Stavolta Bosch si trova a dover risolvere l’omicidio di un produttore cinematografico che viene trovato morto nel bagagliaio della propria auto. La modalità sembra quella della tipica esecuzione mafiosa, che viene appunto chiamata in gergo “Musica dura”, come il titolo del libro, ma la realtà sarà molto più complessa di ciò che appare ovvio all’inizio delle indagini.
Come sempre, Connelly ci mostra la faccia ambigua delle investigazioni di polizia a Los Angeles e, in questo caso, anche in una Las Vegas che cerca di ripulire la propria immagine dall’influenza negativa dell’ormai passato dominio completo da parte della Mafia sulla città.

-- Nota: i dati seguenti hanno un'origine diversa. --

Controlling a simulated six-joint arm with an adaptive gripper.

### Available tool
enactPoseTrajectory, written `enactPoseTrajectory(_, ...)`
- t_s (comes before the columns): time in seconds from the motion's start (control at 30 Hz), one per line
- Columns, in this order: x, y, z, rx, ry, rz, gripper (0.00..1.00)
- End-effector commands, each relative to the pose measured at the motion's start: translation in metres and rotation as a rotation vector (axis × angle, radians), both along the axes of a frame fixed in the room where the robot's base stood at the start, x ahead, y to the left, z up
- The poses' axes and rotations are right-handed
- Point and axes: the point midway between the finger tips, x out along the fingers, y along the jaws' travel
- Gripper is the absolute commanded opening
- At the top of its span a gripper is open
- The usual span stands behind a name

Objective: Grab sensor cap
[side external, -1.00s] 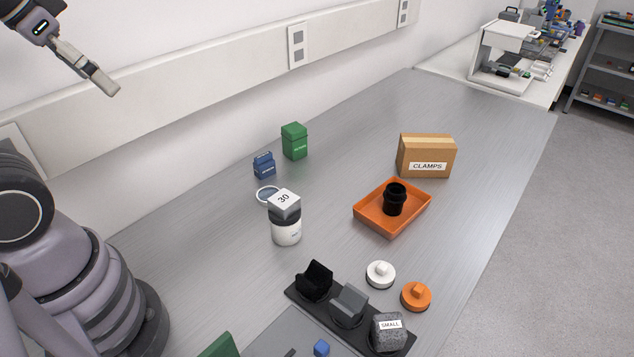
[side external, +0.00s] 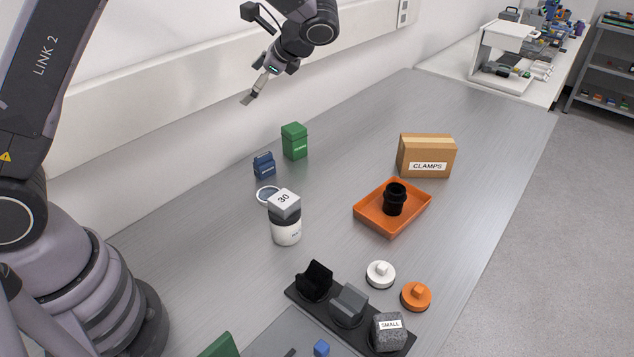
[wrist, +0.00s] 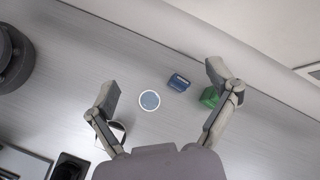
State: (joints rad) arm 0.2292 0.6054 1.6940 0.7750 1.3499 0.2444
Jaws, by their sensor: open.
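No label marks the sensor cap, and I cannot tell which part it is. A white knobbed cap (side external: 380,274) and an orange knobbed cap (side external: 416,296) lie side by side on the table, right of the black rack. A black cylindrical part (side external: 395,198) stands in the orange tray (side external: 365,220). My gripper (side external: 246,99) is high above the back of the table, near the wall and far from these caps. The white and orange caps are not in the wrist view.
A jar (side external: 286,231) topped by a block marked 30 stands mid-table, with a round ringed disc (side external: 268,194) behind it. Blue (side external: 264,166) and green (side external: 295,141) boxes stand near the wall. A CLAMPS box (side external: 426,156) is behind the tray. A black rack (side external: 328,306) holds several blocks.

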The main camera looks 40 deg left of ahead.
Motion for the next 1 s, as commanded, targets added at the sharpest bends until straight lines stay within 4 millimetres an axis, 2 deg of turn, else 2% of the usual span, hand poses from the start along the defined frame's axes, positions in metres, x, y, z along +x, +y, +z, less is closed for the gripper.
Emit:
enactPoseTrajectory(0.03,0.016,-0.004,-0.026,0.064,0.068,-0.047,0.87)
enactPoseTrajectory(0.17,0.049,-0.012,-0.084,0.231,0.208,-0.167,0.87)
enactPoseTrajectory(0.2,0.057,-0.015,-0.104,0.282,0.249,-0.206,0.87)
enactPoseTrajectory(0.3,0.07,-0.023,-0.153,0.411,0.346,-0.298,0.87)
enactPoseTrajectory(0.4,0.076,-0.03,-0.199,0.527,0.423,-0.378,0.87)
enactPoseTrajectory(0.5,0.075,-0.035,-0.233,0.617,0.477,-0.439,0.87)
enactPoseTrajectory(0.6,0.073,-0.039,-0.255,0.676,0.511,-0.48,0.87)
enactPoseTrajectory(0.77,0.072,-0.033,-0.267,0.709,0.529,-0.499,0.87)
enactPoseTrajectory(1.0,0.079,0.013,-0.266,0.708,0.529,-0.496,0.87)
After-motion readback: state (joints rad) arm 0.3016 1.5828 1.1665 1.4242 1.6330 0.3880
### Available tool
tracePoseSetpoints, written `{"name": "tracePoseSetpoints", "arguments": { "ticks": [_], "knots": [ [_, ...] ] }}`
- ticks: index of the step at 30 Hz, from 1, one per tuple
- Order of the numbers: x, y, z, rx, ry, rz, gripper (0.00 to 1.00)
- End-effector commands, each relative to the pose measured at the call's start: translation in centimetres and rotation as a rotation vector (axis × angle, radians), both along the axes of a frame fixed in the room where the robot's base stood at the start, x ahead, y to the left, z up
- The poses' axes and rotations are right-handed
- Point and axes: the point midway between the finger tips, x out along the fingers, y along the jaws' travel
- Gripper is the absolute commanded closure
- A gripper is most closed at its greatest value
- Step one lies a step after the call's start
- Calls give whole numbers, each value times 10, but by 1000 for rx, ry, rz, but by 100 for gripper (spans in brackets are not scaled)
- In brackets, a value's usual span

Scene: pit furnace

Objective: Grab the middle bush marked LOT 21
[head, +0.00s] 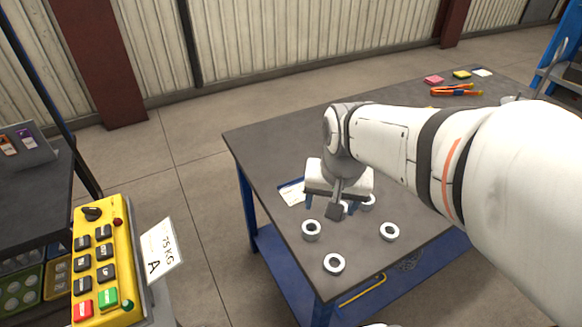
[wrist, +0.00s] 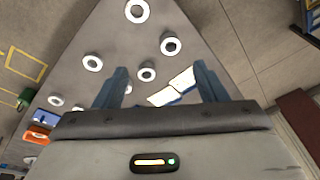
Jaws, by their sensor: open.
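Several pale ring-shaped bushes with dark bores lie on the dark tabletop. In the wrist view one bush (wrist: 147,72) shows in the gap between my fingers, left of centre; in the head view a bush partly hidden under my gripper (head: 344,207) sits among the others. No LOT 21 marking is readable, so I cannot confirm which bush bears it. My gripper (head: 329,204) is over the table's near part, pointing down, open and empty. Its two blue-grey fingers also show in the wrist view (wrist: 160,70), apart from each other.
Other bushes stand close around: one to the left (head: 311,230), one nearest (head: 334,263), one to the right (head: 389,231) and one behind (head: 367,201). A white card with blue edge (head: 292,193) lies beside them. A yellow control pendant (head: 103,262) is at the left.

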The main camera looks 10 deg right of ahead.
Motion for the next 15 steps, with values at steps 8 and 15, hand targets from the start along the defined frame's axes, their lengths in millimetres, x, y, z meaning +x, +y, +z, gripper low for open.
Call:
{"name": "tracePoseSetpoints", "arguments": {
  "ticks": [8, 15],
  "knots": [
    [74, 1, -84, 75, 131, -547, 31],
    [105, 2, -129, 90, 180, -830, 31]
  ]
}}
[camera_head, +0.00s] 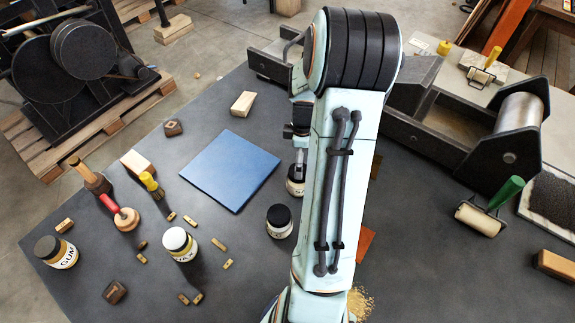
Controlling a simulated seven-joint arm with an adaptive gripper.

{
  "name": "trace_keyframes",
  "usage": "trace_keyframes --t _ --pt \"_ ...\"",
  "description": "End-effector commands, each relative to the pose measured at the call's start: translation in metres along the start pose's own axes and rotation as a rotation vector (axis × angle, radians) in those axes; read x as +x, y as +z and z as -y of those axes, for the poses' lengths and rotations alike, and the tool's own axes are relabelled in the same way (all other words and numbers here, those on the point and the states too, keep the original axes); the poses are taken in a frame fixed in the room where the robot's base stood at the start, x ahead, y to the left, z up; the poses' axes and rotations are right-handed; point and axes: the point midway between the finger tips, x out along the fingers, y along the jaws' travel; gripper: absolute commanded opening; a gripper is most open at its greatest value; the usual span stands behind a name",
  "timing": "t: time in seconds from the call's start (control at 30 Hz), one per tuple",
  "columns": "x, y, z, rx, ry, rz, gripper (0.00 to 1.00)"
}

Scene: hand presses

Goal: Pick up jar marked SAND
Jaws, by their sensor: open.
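No label reading SAND can be made out. My gripper (300,172) points down behind my arm, left of its pale link, over a small pale jar (296,188) with a dark label. The gripper is open, its fingers at or just above this jar's top; whether they touch it is hidden. A jar with a black lid (279,222) stands just left and nearer, its label unreadable. A jar with a white lid (180,244) has a label ending in AX. A dark-lidded jar marked GUM (57,253) stands at the far left.
A blue square plate (231,170) lies left of the gripper. A press bed with a roller (521,109) fills the right. My arm hides the table's middle.

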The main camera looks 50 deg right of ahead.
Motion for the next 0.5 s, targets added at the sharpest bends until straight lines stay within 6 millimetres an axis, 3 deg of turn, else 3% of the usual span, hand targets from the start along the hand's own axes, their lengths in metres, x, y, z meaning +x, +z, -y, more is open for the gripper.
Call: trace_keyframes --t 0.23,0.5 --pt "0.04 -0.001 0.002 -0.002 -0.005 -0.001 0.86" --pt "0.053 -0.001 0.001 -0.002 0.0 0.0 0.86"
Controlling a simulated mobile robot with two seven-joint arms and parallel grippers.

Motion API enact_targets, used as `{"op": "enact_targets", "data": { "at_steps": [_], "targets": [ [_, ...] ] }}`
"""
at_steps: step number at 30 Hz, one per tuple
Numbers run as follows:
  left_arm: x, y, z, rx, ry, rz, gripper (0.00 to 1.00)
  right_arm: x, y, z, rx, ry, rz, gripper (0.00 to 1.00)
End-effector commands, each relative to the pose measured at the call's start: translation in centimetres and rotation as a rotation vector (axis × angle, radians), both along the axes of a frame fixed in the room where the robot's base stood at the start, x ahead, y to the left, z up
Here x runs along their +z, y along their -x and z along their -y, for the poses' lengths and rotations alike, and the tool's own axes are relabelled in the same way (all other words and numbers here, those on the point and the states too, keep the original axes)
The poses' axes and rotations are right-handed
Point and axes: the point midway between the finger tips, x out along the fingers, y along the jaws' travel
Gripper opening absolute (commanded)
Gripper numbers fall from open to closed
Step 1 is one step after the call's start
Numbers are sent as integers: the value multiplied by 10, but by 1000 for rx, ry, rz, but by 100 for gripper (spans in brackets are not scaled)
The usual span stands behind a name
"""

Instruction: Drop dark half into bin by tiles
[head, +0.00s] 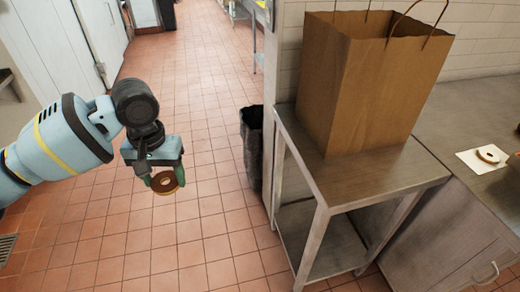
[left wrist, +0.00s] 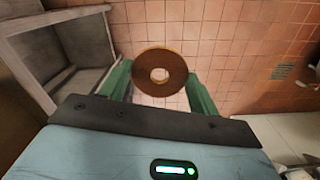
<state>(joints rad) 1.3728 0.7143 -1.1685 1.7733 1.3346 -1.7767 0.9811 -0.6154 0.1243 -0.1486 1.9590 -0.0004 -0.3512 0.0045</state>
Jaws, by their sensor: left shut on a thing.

C’è però ancora un boss che la polizia non vede l’ora di eliminare, Joey Marks, e tra lui e la vittima ci sono dei legami. Ma la soluzione del delitto potrebbe trovarsi altrove.
Qua e là c’è qualche coincidenza di troppo, che permette al protagonista di portare avanti il proprio lavoro e di non lasciarci la pelle.
È stato bello rivedere la Las Vegas di quei tempi nelle pagine di questo romanzo, la stessa che ho avuto modo di vedere con i miei occhi pochi anni prima della sua pubblicazione. Quando Bosch descrive la hall del Mirage con le tigri bianche dietro il vetro blindato e gli squali nell’acquario, mi sono ritrovata lì osservare con meraviglia le medesime cose. Ciò mi ha permesso ancora di più di immedesimarmi nel suo punto di vista e di sperimentare la storia come se fosse reale.
Al di là dell’investigazione, però, ciò che mi è piaciuto di più di questo libro è il ritorno di un personaggio del passato di Bosch che ha un ruolo importante nel suo svolgimento e soprattutto nell’epilogo. Peccato che la personalità e il punto di vista dello stesso Bosch sia preponderante, rendendo questo personaggio meno tridimensionale di come era apparso nell’altro libro in cui si era visto. In generale Bosch dà minimo spazio agli altri personaggi, invade tutta la scena, rendendo tutti gli altri semplicemente degli strumenti asserviti alla trama.
Il finale è assolutamente perfetto, come lui stesso dice, senza la solita amarezza o incertezza che caratterizzava i precedenti. Nel leggerlo mi è venuto da pensare che l’autore avesse intenzione di concludere qui le sue vicende e che solo successivamente abbia deciso di andare avanti, magari su insistenza dell’editore.
Per quanto mi riguarda, se non avessi già il successivo, potrei fermarmi qui ed esserne completamente soddisfatta. Di certo aspetterò ancora diversi mesi prima di proseguire con la lettura.
Consiglio a tutti gli amanti dei crime thriller la lettura di questo libro, ma per apprezzarlo veramente dovete leggere i quattro precedenti, poiché il cuore di questi romanzi è indiscutibilmente il personaggio di Bosch, di cui l’autore ogni volta ci mostra qualche nuovo aspetto facendocene sperimentare l’evoluzione attraverso il suo punto di vista.